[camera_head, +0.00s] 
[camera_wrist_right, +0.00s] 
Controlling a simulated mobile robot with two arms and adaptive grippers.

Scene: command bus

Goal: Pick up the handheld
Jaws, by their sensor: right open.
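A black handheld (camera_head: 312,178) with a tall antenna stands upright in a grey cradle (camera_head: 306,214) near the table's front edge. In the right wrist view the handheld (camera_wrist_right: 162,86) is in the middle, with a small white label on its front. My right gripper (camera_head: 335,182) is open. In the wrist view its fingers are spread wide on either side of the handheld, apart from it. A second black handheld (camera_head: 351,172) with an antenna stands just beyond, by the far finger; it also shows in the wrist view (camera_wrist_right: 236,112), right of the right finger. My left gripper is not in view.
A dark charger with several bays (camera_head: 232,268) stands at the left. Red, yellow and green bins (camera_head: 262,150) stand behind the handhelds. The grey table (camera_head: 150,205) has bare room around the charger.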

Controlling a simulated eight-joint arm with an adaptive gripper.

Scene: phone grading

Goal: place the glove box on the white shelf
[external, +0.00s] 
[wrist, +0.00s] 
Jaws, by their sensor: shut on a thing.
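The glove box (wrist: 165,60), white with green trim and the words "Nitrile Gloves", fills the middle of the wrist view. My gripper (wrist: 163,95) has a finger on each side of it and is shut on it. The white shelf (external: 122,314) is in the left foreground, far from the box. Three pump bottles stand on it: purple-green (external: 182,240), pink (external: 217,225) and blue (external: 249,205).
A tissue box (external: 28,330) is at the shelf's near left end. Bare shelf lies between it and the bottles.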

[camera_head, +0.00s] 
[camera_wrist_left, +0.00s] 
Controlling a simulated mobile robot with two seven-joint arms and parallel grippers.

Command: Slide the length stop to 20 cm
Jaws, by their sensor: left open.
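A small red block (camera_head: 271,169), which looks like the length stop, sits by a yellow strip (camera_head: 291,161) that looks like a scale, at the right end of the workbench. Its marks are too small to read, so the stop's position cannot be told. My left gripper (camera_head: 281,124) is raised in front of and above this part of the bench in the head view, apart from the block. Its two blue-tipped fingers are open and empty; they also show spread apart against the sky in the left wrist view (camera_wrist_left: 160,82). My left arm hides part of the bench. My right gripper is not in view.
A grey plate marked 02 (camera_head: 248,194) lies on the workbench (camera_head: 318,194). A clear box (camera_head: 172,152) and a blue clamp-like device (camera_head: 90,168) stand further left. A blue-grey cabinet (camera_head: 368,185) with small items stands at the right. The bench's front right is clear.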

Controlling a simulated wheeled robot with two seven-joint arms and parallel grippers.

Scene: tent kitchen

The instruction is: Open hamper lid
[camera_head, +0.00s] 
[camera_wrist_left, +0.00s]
══════════
◆ The problem
Copy all of the material word for word.

◆ Output for this task
[camera_head, +0.00s] 
[camera_wrist_right, +0.00s] 
Controlling a simulated mobile robot with two arms and adaptive grippers.

Scene: command bus

Goal: Pick up the handheld
Jaws, by their sensor: right open.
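A black handheld (camera_head: 312,178) with a tall antenna stands upright in a grey cradle (camera_head: 306,214) near the table's front edge. In the right wrist view the handheld (camera_wrist_right: 162,86) is in the middle, with a small white label on its front. My right gripper (camera_head: 335,182) is open. In the wrist view its fingers are spread wide on either side of the handheld, apart from it. A second black handheld (camera_head: 351,172) with an antenna stands just beyond, by the far finger; it also shows in the wrist view (camera_wrist_right: 236,112), right of the right finger. My left gripper is not in view.
A dark charger with several bays (camera_head: 232,268) stands at the left. Red, yellow and green bins (camera_head: 262,150) stand behind the handhelds. The grey table (camera_head: 150,205) has bare room around the charger.

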Controlling a simulated eight-joint arm with an adaptive gripper.

Scene: phone grading

Goal: place the glove box on the white shelf
[external, +0.00s] 
[wrist, +0.00s] 
Jaws, by their sensor: shut on a thing.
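The glove box (wrist: 165,60), white with green trim and the words "Nitrile Gloves", fills the middle of the wrist view. My gripper (wrist: 163,95) has a finger on each side of it and is shut on it. The white shelf (external: 122,314) is in the left foreground, far from the box. Three pump bottles stand on it: purple-green (external: 182,240), pink (external: 217,225) and blue (external: 249,205).
A tissue box (external: 28,330) is at the shelf's near left end. Bare shelf lies between it and the bottles.

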[camera_head, +0.00s] 
[camera_wrist_left, +0.00s] 
Controlling a simulated mobile robot with two seven-joint arms and parallel grippers.

Command: Slide the length stop to 20 cm
Jaws, by their sensor: left open.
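A small red block (camera_head: 271,169), which looks like the length stop, sits by a yellow strip (camera_head: 291,161) that looks like a scale, at the right end of the workbench. Its marks are too small to read, so the stop's position cannot be told. My left gripper (camera_head: 281,124) is raised in front of and above this part of the bench in the head view, apart from the block. Its two blue-tipped fingers are open and empty; they also show spread apart against the sky in the left wrist view (camera_wrist_left: 160,82). My left arm hides part of the bench. My right gripper is not in view.
A grey plate marked 02 (camera_head: 248,194) lies on the workbench (camera_head: 318,194). A clear box (camera_head: 172,152) and a blue clamp-like device (camera_head: 90,168) stand further left. A blue-grey cabinet (camera_head: 368,185) with small items stands at the right. The bench's front right is clear.

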Controlling a simulated wheeled robot with two seven-joint arms and parallel grippers.

Scene: tent kitchen

The instruction is: Open hamper lid
[camera_head, +0.00s] 
[camera_wrist_left, +0.00s]

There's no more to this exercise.